WHAT IS NEEDED =>
Repeat each line of the material exactly.

## START

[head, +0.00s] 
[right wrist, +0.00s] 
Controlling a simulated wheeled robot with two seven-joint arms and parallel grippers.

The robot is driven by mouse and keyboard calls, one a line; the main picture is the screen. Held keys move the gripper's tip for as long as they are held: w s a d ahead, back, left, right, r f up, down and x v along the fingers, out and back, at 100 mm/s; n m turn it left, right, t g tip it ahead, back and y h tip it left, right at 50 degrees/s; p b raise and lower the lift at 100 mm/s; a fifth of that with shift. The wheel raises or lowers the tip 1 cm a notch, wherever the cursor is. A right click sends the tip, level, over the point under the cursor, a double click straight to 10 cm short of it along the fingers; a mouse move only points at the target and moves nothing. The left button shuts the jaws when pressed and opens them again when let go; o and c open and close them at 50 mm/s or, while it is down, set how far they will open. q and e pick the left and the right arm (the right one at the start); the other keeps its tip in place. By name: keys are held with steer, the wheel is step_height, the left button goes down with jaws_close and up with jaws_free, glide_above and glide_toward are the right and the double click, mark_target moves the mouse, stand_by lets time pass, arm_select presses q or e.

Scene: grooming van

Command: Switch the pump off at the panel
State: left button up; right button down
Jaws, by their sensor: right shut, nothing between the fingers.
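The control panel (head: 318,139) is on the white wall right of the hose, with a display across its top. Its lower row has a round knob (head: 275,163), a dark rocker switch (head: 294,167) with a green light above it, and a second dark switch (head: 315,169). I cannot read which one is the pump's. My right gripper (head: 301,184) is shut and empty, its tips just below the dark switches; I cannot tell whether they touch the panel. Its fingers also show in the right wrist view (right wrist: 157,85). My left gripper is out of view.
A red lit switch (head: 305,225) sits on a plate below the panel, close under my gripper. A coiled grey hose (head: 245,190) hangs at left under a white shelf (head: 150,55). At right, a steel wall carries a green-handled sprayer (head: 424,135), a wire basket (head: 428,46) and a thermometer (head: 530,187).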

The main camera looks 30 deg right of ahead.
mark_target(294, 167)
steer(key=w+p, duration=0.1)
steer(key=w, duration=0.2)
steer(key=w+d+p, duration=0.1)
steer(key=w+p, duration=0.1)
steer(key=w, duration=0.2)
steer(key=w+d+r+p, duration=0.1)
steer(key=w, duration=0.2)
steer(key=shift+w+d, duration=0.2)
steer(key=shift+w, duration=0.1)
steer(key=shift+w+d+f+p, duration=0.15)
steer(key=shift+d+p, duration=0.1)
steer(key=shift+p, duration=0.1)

## END

RESPONSE =>
[head, +0.00s] 
[right wrist, +0.00s] 
Controlling a simulated wheeled robot with two seven-joint arms and parallel grippers.

The robot is driven by mouse and keyboard calls, one a line; the main picture is the screen. Held keys move the gripper's tip for as long as they are held: w s a d ahead, back, left, right, r f up, down and x v along the fingers, out and back, at 100 mm/s; n m turn it left, right, t g tip it ahead, back and y h tip it left, right at 50 degrees/s; p b raise and lower the lift at 100 mm/s; a fifth of that with shift. The wheel raises or lowers the tip 1 cm a notch, wherever the cursor is. A right click sends the tip, level, over the point under the cursor, a double click straight to 10 cm short of it along the fingers; a mouse move only points at the target and moves nothing. The left button shuts the jaws when pressed and opens them again when let go; o and c open and close them at 50 mm/s or, while it is down, set how far they will open. q and e pick the left and the right arm (the right one at the start); the other keeps its tip in place. By name: keys are held with steer, the wheel is step_height, the left button goes down with jaws_close and up with jaws_free, glide_above and glide_toward are the right and the double click, mark_target moves the mouse, stand_by lets time pass, arm_select presses q or e.

Scene: grooming van

Command: Switch the pump off at the panel
State: left button up; right button down
Jaws, by their sensor: right shut, nothing between the fingers.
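The control panel (head: 318,139) is on the white wall right of the hose, with a display across its top. Its lower row has a round knob (head: 275,163), a dark rocker switch (head: 294,167) with a green light above it, and a second dark switch (head: 315,169). I cannot read which one is the pump's. My right gripper (head: 301,184) is shut and empty, its tips just below the dark switches; I cannot tell whether they touch the panel. Its fingers also show in the right wrist view (right wrist: 157,85). My left gripper is out of view.
A red lit switch (head: 305,225) sits on a plate below the panel, close under my gripper. A coiled grey hose (head: 245,190) hangs at left under a white shelf (head: 150,55). At right, a steel wall carries a green-handled sprayer (head: 424,135), a wire basket (head: 428,46) and a thermometer (head: 530,187).

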The main camera looks 30 deg right of ahead.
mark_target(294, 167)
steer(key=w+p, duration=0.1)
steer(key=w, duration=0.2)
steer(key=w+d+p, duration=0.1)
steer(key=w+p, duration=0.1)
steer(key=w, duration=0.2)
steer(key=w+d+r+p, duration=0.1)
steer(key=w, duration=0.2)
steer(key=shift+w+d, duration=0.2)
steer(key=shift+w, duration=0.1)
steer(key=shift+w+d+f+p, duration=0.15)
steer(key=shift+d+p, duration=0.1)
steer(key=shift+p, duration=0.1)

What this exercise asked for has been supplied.